With the English occupying the capital, courage had sunk low. Frenchmen did not lack who were ready to accept union under one crown as the only solution to incessant war and economic ruin. In most, however, resistance to the English tyrants and “Goddams,” as they were called, was axiomatic, but it was uncoordinated and leaderless. The Dauphin was weak and spiritless, captive of unscrupulous or passive ministers. Unheralded, the courage came from society’s most unlikely source—a woman of the commoners’ class.
The phenomenon of Jeanne d’Arc—the voices from God who told her she must expel the English and have the Dauphin crowned King, the quality that dominated those who would normally have despised her, the strength that raised the siege of Orléans and carried the Dauphin to Reims—belongs to no category. Perhaps it can only be explained as the answer called forth by an exigent historic need. The moment required her and she rose. Her strength came from the fact that in her were combined for the first time the old religious faith and the new force of patriotism. God spoke to her through the voices of St. Catherine, St. Michael, and St. Margaret, but what He commanded was not chastity nor humility nor the life of the spirit but political action to rescue her country from foreign tyrants.
The flight of her meteor lasted only three years. She appeared in 1428, inspired Dunois, bastard son of Louis d’Orléans, and others of the Dauphin’s circle to attack at Orléans, delivered the city in May 1429, and, on the wave of that victory, led Charles to the sacred ceremony of coronation at Reims two months later. Captured by the Burgundians at Compiègne in May 1430, she was sold to the English, tried as a heretic by the Church in the service of the English, and burned at the stake at Rouen in May 1431. Her condemnation was essential to the English because she claimed to have been moved by God, and if the claim were not disallowed, God, the arbiter in the affairs of men, would have been shown to have set His face against the English dominion of France. All the intensity and relentlessness of the inquisitors was pitted against her to prove the invalidity of her voices. Before the trial, neither Charles VII, who owed her his crown, nor any of the French made any effort to ransom or save her, possibly from nobility’s embarrassment at having been led to victory by a village girl.
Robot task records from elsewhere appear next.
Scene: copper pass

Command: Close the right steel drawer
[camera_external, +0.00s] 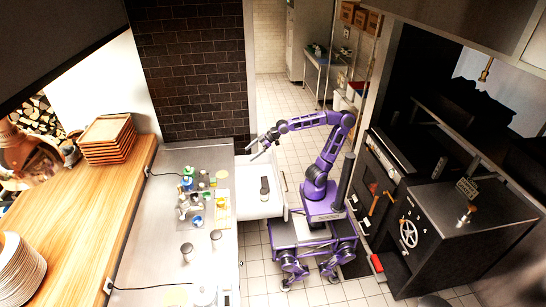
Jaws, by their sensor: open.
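The steel drawer (256,208) is pulled out from the right side of the steel counter and shows as a pale open box, with its front facing my base. A small dark object (264,186) lies inside it. My gripper (254,150) is open, with its fingers pointing left, above the far end of the drawer. It looks empty. Whether it touches the drawer cannot be told from this view.
The steel counter (183,262) holds several bottles and small containers. A wooden counter (75,258) with stacked trays (107,139) and plates (18,272) stands at the left. A dark oven unit (458,222) stands at the right. Tiled floor (285,108) is clear behind my arm.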

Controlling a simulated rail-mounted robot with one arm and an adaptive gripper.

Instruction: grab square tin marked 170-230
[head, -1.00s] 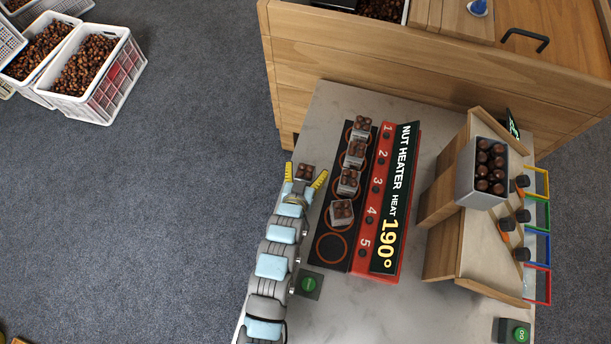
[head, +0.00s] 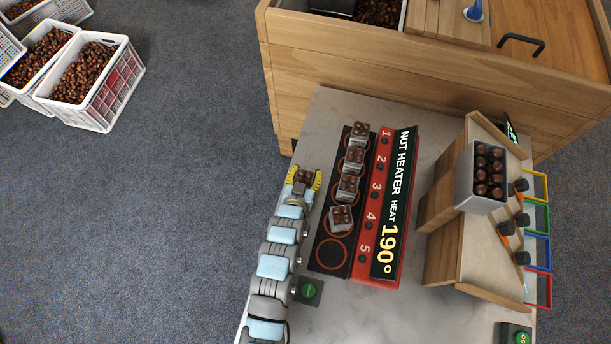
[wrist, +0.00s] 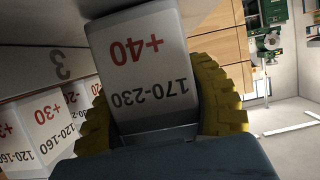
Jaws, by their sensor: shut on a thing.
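In the wrist view, a white square tin (wrist: 145,60) marked "+40" and "170-230" stands between the yellow pads of my gripper (wrist: 165,110), which is shut on it. Several similar tins (head: 347,187) filled with nuts stand in a row on the heater's dark plate. Other tins (wrist: 50,125) marked "120-160" show at left in the wrist view.
The nut heater (head: 392,200) reads HEAT 190°, with its lowest ring (head: 331,253) empty. A wooden stand (head: 465,235) with a metal container (head: 482,178) of dark round pieces is at right. Green buttons (head: 308,290) sit near the front. Crates of nuts (head: 97,85) stand on the floor at upper left.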

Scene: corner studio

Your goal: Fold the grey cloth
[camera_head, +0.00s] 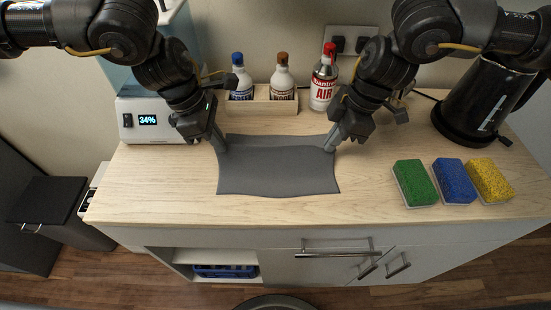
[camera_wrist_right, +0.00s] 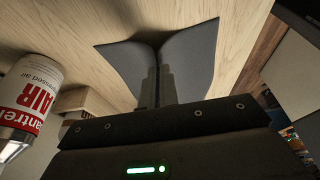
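The grey cloth (camera_head: 277,176) lies on the wooden counter in the head view, its near part flat. Its far edge sags in a shallow fold between my two grippers. My left gripper (camera_head: 221,147) is at the far left corner and appears shut on it. My right gripper (camera_head: 329,147) is at the far right corner. In the right wrist view the fingers of my right gripper (camera_wrist_right: 158,84) are close together with the cloth (camera_wrist_right: 190,55) pinched between them, its surface rising to either side.
A wooden caddy (camera_head: 262,106) with two bottles and a red-labelled air can (camera_head: 323,82) stand behind the cloth. A white device (camera_head: 150,121) is at the left. Green (camera_head: 414,183), blue (camera_head: 454,181) and yellow (camera_head: 489,180) sponges lie at the right, near a black container (camera_head: 480,103).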

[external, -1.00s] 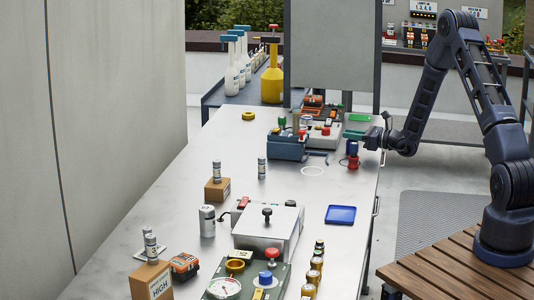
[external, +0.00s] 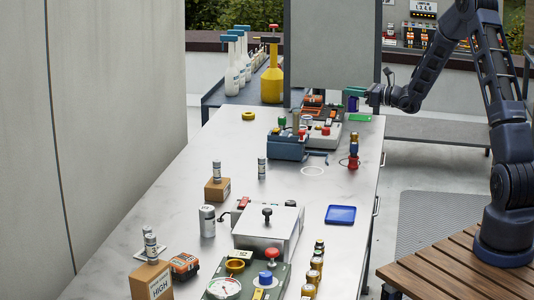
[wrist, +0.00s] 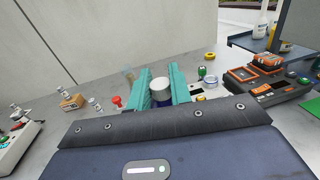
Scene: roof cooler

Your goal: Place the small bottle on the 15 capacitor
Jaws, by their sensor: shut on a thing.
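My gripper (external: 354,93) has teal fingers and is shut on a small bottle (external: 352,104), held in the air above the far right part of the workbench. Its side looks dark blue in the external view. In the wrist view its pale round top (wrist: 160,88) shows between the fingers (wrist: 161,92). Grey capacitor-like cylinders stand apart from it: one on a cardboard box (external: 216,171), one on the bench (external: 262,168), a wider one (external: 207,221), and one near the HIGH box (external: 150,245). I cannot read a 15 on any of them.
A red and blue bottle (external: 353,157) stands on the bench below my gripper. A blue bin (external: 287,147) and a device with knobs (external: 325,133) stand left of it. A blue tray (external: 341,215) and metal box (external: 267,230) are nearer. The middle left bench is mostly clear.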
Jeanne d’Arc’s life and death did not instantly generate a national resistance; nevertheless, the English thereafter were fighting a losing cause, whether they knew it or not. The Burgundians knew it. The installation of Charles as anointed King of France, with a re-inspired army, changed the situation, the more so as the English were distracted by rising frictions under an infant King. Recognizing the implications, the Duke of Burgundy gradually went over to the French, came to terms with Charles VII, and sealed an alliance by the Peace of Arras in 1435. Within a year, by action of an energetic new Constable, Paris was regained for the King, a signal to the realm of re-unification to come. No one could have said that the spark lit by the Maid of Orléans had become a flame, for her significance is better known to history than it was to contemporaries, but renewed hope and energy was in the air. The war did not end, and in fact grew more brutal as the English, out of the obstinacy that overtakes conquerors when the conquered refuse to succumb, persisted in an effort which the Burgundian defection from their cause had made hopeless.
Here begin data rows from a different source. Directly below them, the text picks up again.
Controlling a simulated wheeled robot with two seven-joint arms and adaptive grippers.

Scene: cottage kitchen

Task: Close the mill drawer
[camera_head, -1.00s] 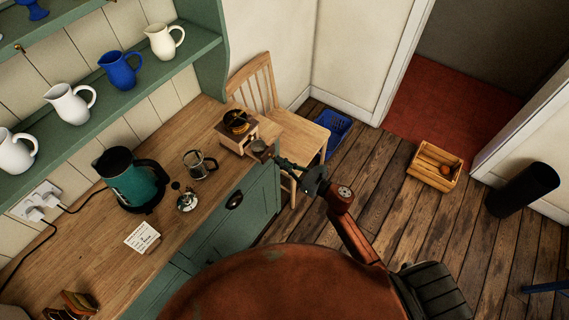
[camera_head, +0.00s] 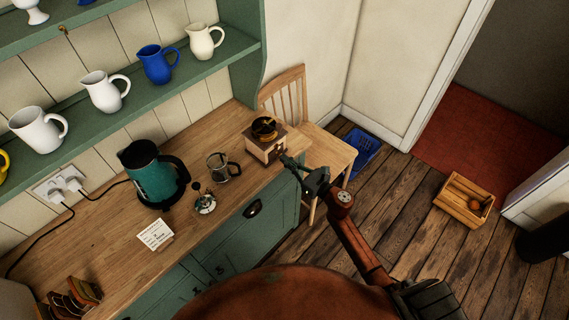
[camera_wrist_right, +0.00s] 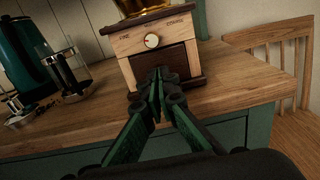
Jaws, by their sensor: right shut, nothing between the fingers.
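The coffee mill (camera_head: 262,150) stands on the wooden counter near its right end, a pale wooden box with dark edges and a brass top. It also shows in the right wrist view (camera_wrist_right: 124,45), with a small round dial on its front. Its dark drawer front (camera_wrist_right: 182,61) looks about flush with the pale frame, though the fingers hide its lower middle. My right gripper (camera_head: 287,161) is shut and empty, its tips at the drawer front (camera_wrist_right: 160,73); whether they touch it I cannot tell. My left gripper is not in view.
On the counter (camera_head: 110,213) stand a glass press (camera_head: 219,167), a metal lid with plunger (camera_head: 204,203), a teal kettle (camera_head: 151,177) and a card (camera_head: 155,234). A wooden chair (camera_head: 325,152) stands just beyond the counter's right end.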

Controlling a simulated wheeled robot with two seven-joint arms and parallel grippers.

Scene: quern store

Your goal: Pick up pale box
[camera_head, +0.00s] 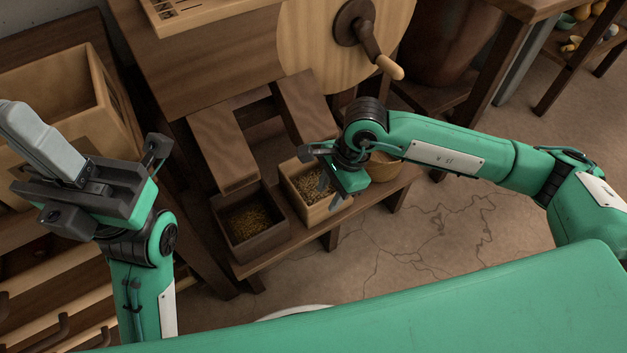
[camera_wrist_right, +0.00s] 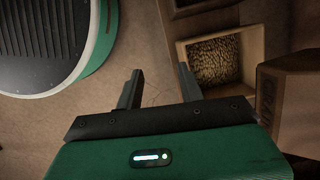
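The pale box (camera_head: 318,212) is a small open wooden box with grain inside, on the low bench between a dark box and a round tub. It also shows in the right wrist view (camera_wrist_right: 254,49), upper right of the fingers. My right gripper (camera_head: 325,170) is above the box's right side in the head view and hides part of it. In the right wrist view its fingers (camera_wrist_right: 158,88) are apart with nothing between them; the right finger overlaps the box's near corner. I cannot tell whether it touches.
The dark box (camera_head: 250,243) with grain stands just left of the pale box. The round tub (camera_head: 385,170) stands close on its right. A wooden chute frame (camera_head: 225,150) rises behind. The bench (camera_head: 290,245) has a narrow free front edge. Open floor (camera_head: 430,230) lies at the right.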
All this time the dominant intellectual effort of Europe was engaged in continuous, contentious, and intense activity to end the papal schism and bring about reform within the Church. Both aims depended on establishing the supremacy of a Council over the papacy. As long as both popes persistently refused to abdicate, an agreed-upon ending of the schism was impossible, leaving a Council the only alternative. It was equally apparent that no Pope and College of Cardinals would override vested interests to initiate reform from within; therefore, only by establishing the authority of a Council could an instrument of reform be obtained. Serious theologians struggled seriously with these problems in a genuine effort to effect change and find a way to limit and constitutionalize the powers of the papacy. The issues aroused the fiercest philosophical and religious, not to say material, controversies, which were debated through a succession of Councils over a period of forty years. Summoned not from the center of the Church but from the circumference, by universities, sovereigns, and states, the Councils met at Pisa, Constance, and Basle.
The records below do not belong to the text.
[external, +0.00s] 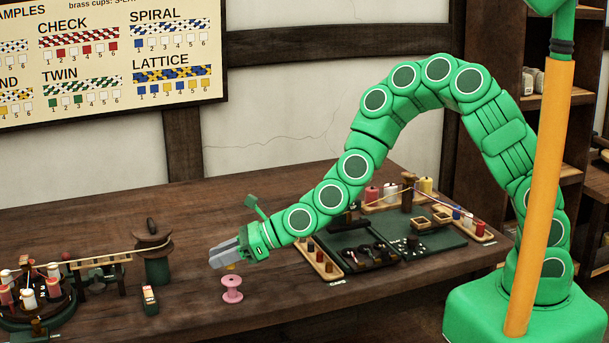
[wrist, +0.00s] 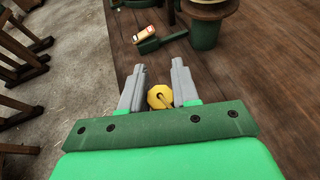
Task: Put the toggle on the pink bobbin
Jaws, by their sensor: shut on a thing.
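My gripper (external: 222,255) is low over the table, left of the green mat, with its grey fingers shut on a small yellow piece, which I take to be the toggle (external: 232,267). In the wrist view the toggle (wrist: 160,97) sits between the fingers, close to the palm, and shows a dark slot or hook mark. The pink bobbin (external: 232,289) stands upright on the table just below the toggle. Whether the two touch is too small to tell. The wrist view does not show the bobbin; the gripper or toggle hides it.
A dark green post with a wooden spool top (external: 153,250) and a small block with a red and white label (external: 149,298) stand to the left. A braiding stand (external: 40,290) is farther left. The green mat (external: 355,240) with small trays and spools lies to the right.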

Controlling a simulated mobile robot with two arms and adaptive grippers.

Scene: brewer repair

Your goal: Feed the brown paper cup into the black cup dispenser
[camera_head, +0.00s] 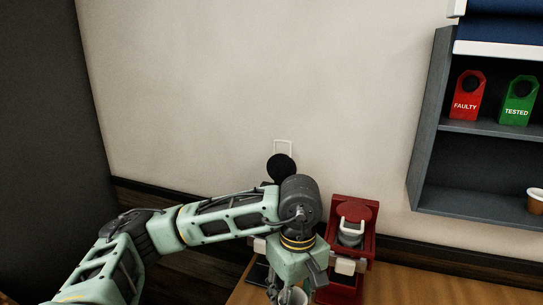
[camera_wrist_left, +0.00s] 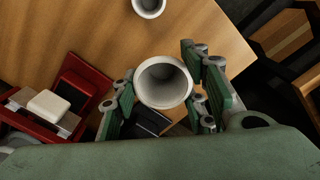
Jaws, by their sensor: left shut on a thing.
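A paper cup (camera_wrist_left: 163,80) with a pale rim and inside is held mouth toward the camera in the left wrist view; its outer colour is barely visible. My left gripper (camera_wrist_left: 165,98) is shut on it, with fingers on both sides. In the head view, my left gripper (camera_head: 287,294) is at the bottom edge, with a pale cup rim just visible. A black round part (camera_head: 281,168) shows above my left arm against the wall; the arm hides what lies below it, and I cannot tell if it is the dispenser. My right gripper is out of view.
A red brewer (camera_head: 345,285) stands on the wooden table (camera_head: 425,288), right of my left gripper. Another pale cup (camera_wrist_left: 149,6) shows at the top of the left wrist view. A grey shelf (camera_head: 470,203) holds a brown cup (camera_head: 536,201), a red FAULTY tag (camera_head: 466,105) and a green TESTED tag (camera_head: 517,112).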

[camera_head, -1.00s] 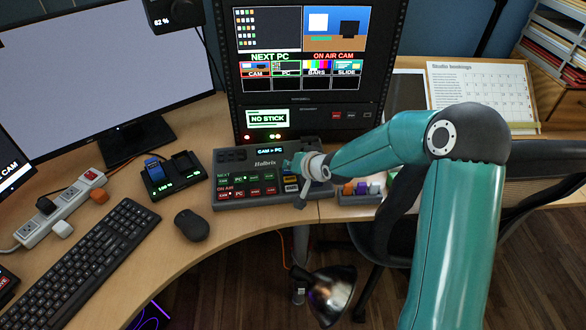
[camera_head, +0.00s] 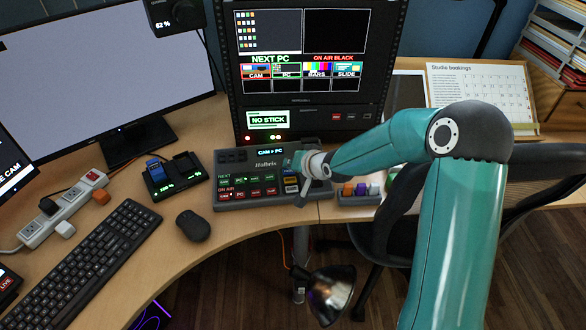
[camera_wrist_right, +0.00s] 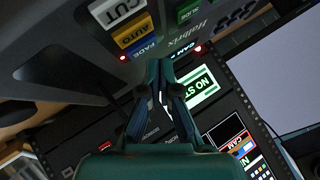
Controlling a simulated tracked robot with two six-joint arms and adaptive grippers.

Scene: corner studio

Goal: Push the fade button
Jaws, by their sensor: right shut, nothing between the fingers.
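The switcher panel (camera_head: 232,158) stands on the desk in the head view. In the right wrist view its blue FADE button (camera_wrist_right: 145,47) sits below the yellow AUTO button (camera_wrist_right: 135,31) and the white CUT button (camera_wrist_right: 118,8). My right gripper (camera_head: 290,162) is shut and empty at the panel's right part, hiding the FADE button in the head view. In the wrist view the fingertips (camera_wrist_right: 161,64) are right beside the FADE button; I cannot tell whether they touch it. A red light (camera_wrist_right: 122,57) glows beside that button. My left gripper is not in view.
The monitor (camera_head: 305,97) behind the panel reads ON AIR BLACK, with a black right picture. A block of coloured knobs (camera_head: 360,190) stands right of the panel. A charger (camera_head: 175,175), mouse (camera_head: 193,225) and keyboard (camera_head: 80,265) lie to the left.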

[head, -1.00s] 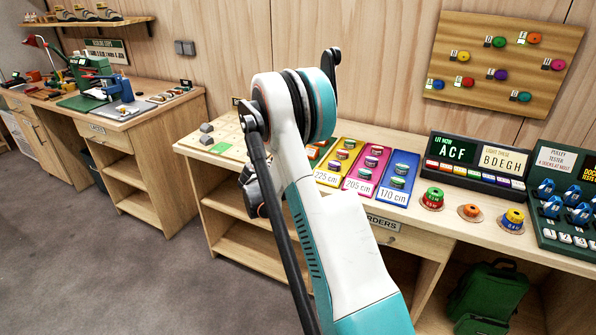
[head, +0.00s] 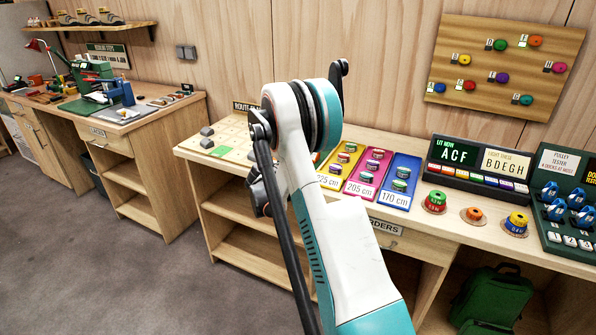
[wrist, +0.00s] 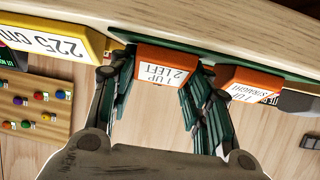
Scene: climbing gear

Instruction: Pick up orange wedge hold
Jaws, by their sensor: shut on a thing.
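In the wrist view, an orange wedge hold (wrist: 163,78) has a white label reading "1 UP 2 LEFT". My gripper (wrist: 160,70) is shut on it, one dark green finger at each side. The hold's far side meets a dark green strip by the wooden table edge, and I cannot tell whether it is clear of it. A second orange block (wrist: 252,84), labelled "1 UP STRAIGHT", sits close to the right finger. In the head view my gripper and the held hold are hidden behind my arm.
A yellow "225 cm" mat (wrist: 45,38) lies left of my gripper in the wrist view. In the head view, a pink mat (head: 367,172) and blue mat (head: 400,182) hold stacked discs. A pale grid board (head: 225,138) lies left of my arm.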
At Pisa in 1409 the reform issue, eloquently sponsored by d’Ailly and Gerson, was suppressed while all energies were engaged in deposing both the Avignon and Roman popes and electing a single successor. This individual promptly died, to be replaced by a martial Italian, Baldassare Cossa, more condottiere than cardinal, who took the name of John XXIII. Since his two rival predecessors still clung to their Sees, the schism was now triple. In France’s difficulties, the initiative passed to Emperor Sigismund, who summoned the memorable Council that met at Constance on imperial territory from 1414 to 1418.
With historic consequence for the Church, Constance took upon itself a third issue, the suppression of heresy, meaning all the dissident strains which had risen out of the malaise of the last century. Vitality in religion had passed to the dissidents, mystics, and reformers, and, in a negative sense, to practices of sorcery and witchcraft, although the emphasis on sorcery reflected accusations by the authorities more than it did actual practice. Being threatened, the Church responded by virulent persecution. Denunciations, trials, and burnings increased, and in its tortures of supposed heretics the Inquisition was as savage and ingenious in cruelty as any infidel Turk or Chinese. Witch-hunting was to reach epidemic proportions in the second half of the century, marked by the famous treatise Malleus Maleficarum of 1487, an encyclopedia for the detection of demonology and its devotees.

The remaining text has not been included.